Il convient avant toute chose de distinguer deux facettes de « l'immunité » présidentielle. L'article 67 al. 1 de la Constitution organise l’irresponsabilité du Président : les actes accomplis « en qualité » de président de la République n'engagent sa responsabilité ni politique, ni pénale, ni civile. (Il n'en va pas de même des actes accomplis en qualité de personne privée). Notons qu’il s’agit d’une irresponsabilité personnelle du titulaire de la fonction de président de la République ; elle est attachée à la personne, et non à la fonction qu’il occupe : d’une part parce que ses actes peuvent être susceptibles d’engager la responsabilité de l’Etat, et d’autre part parce qu’il ne s’agit pas d’une irresponsabilité de la présidence de la République et des agents qui y sont affectés et qui concourent à l’exercice de la fonction présidentielle (Cass. Crim., 19 décembre 2012, n°12-81043). À cette irresponsabilité personnelle, la Constitution prévoit deux exceptions : une responsabilité sui generis (politique par ses moyens, quasi-pénale par ses causes) devant la Haute Cour, et une responsabilité pénale, au sens du droit pénal international, devant la Cour pénale internationale.

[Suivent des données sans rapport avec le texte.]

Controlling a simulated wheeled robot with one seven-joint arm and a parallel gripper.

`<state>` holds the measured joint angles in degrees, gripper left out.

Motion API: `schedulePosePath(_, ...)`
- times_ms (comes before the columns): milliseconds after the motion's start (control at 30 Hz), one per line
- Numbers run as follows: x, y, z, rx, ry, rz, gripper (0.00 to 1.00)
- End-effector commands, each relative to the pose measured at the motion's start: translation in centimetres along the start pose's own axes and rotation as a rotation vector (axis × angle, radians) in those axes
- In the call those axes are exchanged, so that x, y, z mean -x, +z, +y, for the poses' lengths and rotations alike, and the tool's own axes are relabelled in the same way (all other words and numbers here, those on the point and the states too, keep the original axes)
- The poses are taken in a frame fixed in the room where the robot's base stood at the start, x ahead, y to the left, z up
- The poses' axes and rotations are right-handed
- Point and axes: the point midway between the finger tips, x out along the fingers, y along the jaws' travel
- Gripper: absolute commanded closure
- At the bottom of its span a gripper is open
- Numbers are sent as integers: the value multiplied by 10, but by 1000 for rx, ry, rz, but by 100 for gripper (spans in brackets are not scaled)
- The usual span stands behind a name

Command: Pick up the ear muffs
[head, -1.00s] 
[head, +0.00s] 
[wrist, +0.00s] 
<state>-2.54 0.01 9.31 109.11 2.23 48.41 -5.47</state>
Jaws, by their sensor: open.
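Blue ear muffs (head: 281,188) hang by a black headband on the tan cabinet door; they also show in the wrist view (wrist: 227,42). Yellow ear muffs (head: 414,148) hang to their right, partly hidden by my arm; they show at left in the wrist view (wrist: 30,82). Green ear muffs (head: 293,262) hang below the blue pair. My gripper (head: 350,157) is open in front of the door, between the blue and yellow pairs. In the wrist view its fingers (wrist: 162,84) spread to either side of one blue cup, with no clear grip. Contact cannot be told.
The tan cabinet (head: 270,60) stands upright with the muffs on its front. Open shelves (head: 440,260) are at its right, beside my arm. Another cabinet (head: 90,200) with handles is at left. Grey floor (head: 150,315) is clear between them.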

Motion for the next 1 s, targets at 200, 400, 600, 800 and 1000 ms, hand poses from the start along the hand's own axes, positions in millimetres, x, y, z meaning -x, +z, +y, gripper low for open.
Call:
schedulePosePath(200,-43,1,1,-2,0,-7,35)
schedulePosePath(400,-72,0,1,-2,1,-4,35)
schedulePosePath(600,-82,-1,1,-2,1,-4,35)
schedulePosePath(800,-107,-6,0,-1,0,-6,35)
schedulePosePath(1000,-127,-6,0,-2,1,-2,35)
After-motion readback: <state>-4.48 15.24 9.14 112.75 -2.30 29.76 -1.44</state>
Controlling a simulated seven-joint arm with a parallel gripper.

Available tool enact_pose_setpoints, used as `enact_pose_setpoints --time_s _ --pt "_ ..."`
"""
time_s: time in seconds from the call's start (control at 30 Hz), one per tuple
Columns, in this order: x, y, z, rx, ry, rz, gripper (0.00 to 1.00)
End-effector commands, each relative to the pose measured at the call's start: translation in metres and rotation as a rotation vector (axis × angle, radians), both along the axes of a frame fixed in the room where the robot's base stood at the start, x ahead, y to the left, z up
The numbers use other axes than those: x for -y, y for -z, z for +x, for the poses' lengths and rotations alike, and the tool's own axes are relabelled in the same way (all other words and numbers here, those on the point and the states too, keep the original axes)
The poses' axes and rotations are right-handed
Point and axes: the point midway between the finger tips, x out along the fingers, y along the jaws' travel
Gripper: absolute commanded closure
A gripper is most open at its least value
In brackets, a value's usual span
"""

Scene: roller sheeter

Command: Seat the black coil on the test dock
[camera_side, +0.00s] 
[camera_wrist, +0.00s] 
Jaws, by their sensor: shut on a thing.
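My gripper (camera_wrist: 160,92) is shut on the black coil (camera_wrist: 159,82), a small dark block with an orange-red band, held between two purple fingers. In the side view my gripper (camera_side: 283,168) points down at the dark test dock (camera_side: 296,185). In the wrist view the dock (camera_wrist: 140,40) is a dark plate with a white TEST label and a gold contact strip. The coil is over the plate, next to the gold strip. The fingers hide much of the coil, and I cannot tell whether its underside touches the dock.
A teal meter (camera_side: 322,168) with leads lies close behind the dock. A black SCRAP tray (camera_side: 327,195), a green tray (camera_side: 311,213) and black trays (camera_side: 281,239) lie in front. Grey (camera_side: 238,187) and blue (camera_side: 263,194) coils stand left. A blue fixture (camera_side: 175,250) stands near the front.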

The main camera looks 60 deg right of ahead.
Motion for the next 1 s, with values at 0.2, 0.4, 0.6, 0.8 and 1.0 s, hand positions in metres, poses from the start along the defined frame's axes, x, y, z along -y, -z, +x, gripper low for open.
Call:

L'article 67 al. 2 organise l’inviolabilité du président de la République : durant tout le temps de son mandat, que les actes soient ou non accomplis en qualité de président de la République, celui-ci ne peut être requis de témoigner « devant aucune juridiction ou autorité administrative française » ni faire l'objet d'aucune poursuite, instruction, action, etc. Tout délai de prescription ou de forclusion est ainsi suspendu. Cette inviolabilité prend fin après l’expiration d’un délai d’un mois après la cessation des fonctions de l’intéressé (al. 3). Les cas de Jacques Chirac et de Nicolas Sarkozy ont montré que l’intérêt de cette inviolabilité était tout sauf virtuel.
Revenons à au problème qui nous occupe. Il faut en réalité distinguer deux questions qui ont été allégrement mélangées : 1/ le président de la République peut-il être requis (c’est-à-dire contraint) de témoigner devant une commission d'enquête ? 2/ le président de la République peut-il témoigner devant une telle commission ? A la première question il convient d'apporter une réponse si évidemment négative qu’elle ne nous retiendra guère ; quant à la seconde les choses sont plus contrastées, et demandent une argumentation plus poussée.

1/ Le président de la République ne peut être requis de témoigner devant une commission d'enquête. On a pu lire que l'article 67 al. 2 de la constitution, qui, donc, organise l'inviolabilité du Président, ne concerne que les juridictions et autorités administratives, et n'inclut donc pas les commissions d'enquête parlementaires. Celles-ci pourraient donc user à son encontre des moyens coercitifs dont, en vertu de l’article 6 de l’ordonnance du 17 novembre 1958 relative au fonctionnement des assemblées parlementaires, elles disposent tant pour le contraindre à témoigner que durant l'audition elle-même (remise de convocation par huissier de justice, serment, poursuites en cas de non-comparution ou de faux témoignage, etc.).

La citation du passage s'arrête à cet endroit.